| Data entries |
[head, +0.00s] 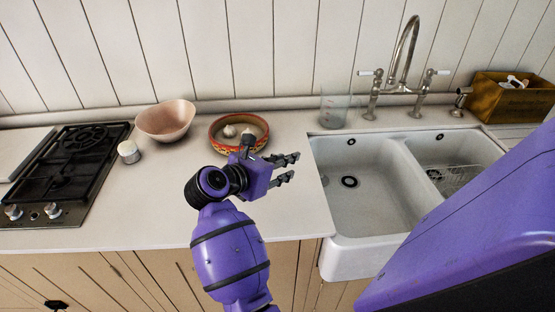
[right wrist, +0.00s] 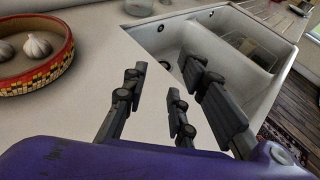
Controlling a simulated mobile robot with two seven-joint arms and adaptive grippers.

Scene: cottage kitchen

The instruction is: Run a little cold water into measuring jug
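The clear measuring jug (head: 334,111) stands upright on the counter at the back left corner of the sink. Its base shows at the top of the right wrist view (right wrist: 138,7). I see no water in it. The tap (head: 404,60) arches up behind the sink, with white-tipped levers on the left (head: 370,73) and right (head: 437,72). No water stream shows, and I cannot tell which lever is cold. My right gripper (head: 292,168) is open and empty above the counter, left of the sink and in front of the jug. My left gripper is out of view.
The double white sink (head: 365,215) has a wire rack in its right basin. A patterned dish (head: 215,142) with garlic is close behind my right gripper. A pink bowl (head: 165,120), white jar (head: 129,152) and hob (head: 62,170) are left. A wooden box (head: 505,105) stands back right.

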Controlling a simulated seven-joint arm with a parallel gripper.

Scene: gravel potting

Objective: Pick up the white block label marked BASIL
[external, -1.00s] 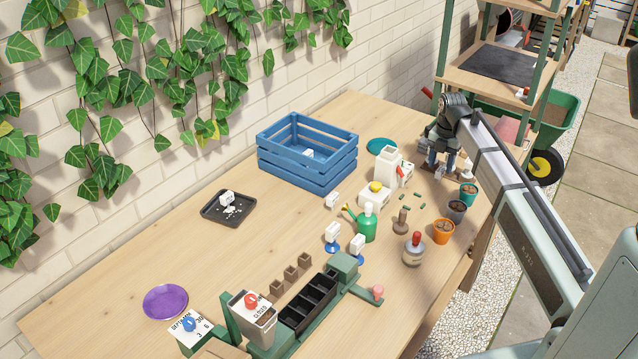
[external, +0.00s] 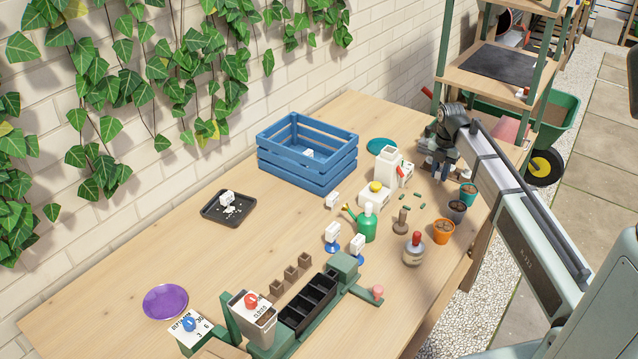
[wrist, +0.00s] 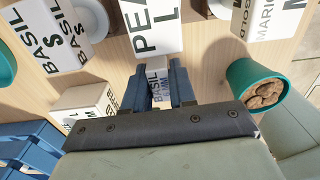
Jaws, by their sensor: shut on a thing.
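My gripper (wrist: 158,88) is shut on a small white block label marked BASIL (wrist: 157,76), with a second line that looks like M. The block sits between the two blue fingers in the wrist view. In the external view my gripper (external: 441,172) is low at the table's far right, and the held block cannot be made out there. Another white block marked BASIL S (wrist: 45,35) is at the upper left of the wrist view, apart from the fingers.
A white PEA L block (wrist: 152,25) lies just beyond the fingers. A white block (wrist: 88,105) is left. The blue crate (external: 305,165) stands at the back.

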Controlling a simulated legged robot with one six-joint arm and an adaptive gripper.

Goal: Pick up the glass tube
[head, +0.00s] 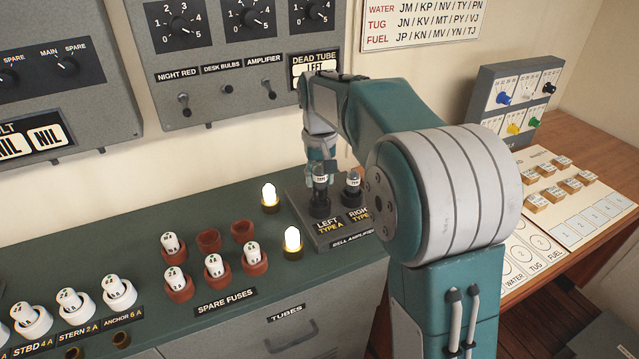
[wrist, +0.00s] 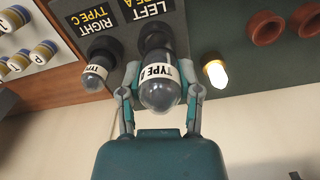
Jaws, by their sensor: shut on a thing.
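Two lit bulbs, a rear one (head: 270,196) and a front one (head: 292,241), stand left of the block. Red fuse holders (head: 180,289) are farther left. The wall panel (head: 215,60) with switches rises behind. A "DEAD TUBE" sign (head: 315,72) reads "LEFT".

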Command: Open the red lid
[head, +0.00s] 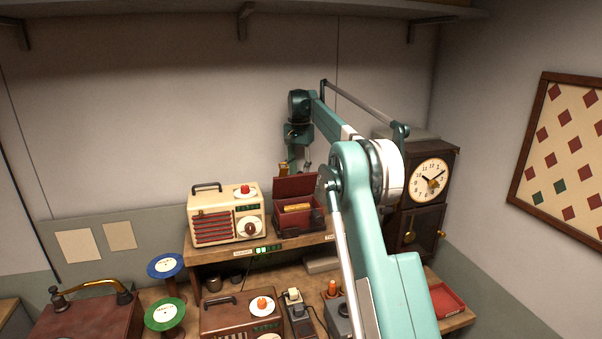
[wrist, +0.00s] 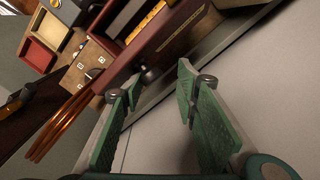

| Request |
Leave the pictures out and reproduce all of the records exactly.

| Complete response |
[head, +0.00s] 
[right wrist, +0.00s] 
Controlling a simulated mobile robot with two seven-joint arms and adaptive grippers.

Scene: cottage kitchen

The instruction is: Run a little cold water into measuring jug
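The clear measuring jug (head: 334,111) stands upright on the counter at the back left corner of the sink. Its base shows at the top of the right wrist view (right wrist: 138,7). I see no water in it. The tap (head: 404,60) arches up behind the sink, with white-tipped levers on the left (head: 370,73) and right (head: 437,72). No water stream shows, and I cannot tell which lever is cold. My right gripper (head: 292,168) is open and empty above the counter, left of the sink and in front of the jug. My left gripper is out of view.
The double white sink (head: 365,215) has a wire rack in its right basin. A patterned dish (head: 215,142) with garlic is close behind my right gripper. A pink bowl (head: 165,120), white jar (head: 129,152) and hob (head: 62,170) are left. A wooden box (head: 505,105) stands back right.

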Controlling a simulated seven-joint arm with a parallel gripper.

Scene: gravel potting

Objective: Pick up the white block label marked BASIL
[external, -1.00s] 
[external, +0.00s] 
[wrist, +0.00s] 
Jaws, by their sensor: shut on a thing.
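My gripper (wrist: 158,88) is shut on a small white block label marked BASIL (wrist: 157,76), with a second line that looks like M. The block sits between the two blue fingers in the wrist view. In the external view my gripper (external: 441,172) is low at the table's far right, and the held block cannot be made out there. Another white block marked BASIL S (wrist: 45,35) is at the upper left of the wrist view, apart from the fingers.
A white PEA L block (wrist: 152,25) lies just beyond the fingers. A white block (wrist: 88,105) is left. The blue crate (external: 305,165) stands at the back.

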Controlling a simulated legged robot with one six-joint arm and an adaptive gripper.

Goal: Pick up the glass tube
[head, +0.00s] 
[wrist, +0.00s] 
Jaws, by their sensor: shut on a thing.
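Two lit bulbs, a rear one (head: 270,196) and a front one (head: 292,241), stand left of the block. Red fuse holders (head: 180,289) are farther left. The wall panel (head: 215,60) with switches rises behind. A "DEAD TUBE" sign (head: 315,72) reads "LEFT".

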Command: Open the red lid
[head, +0.00s] 
[wrist, +0.00s] 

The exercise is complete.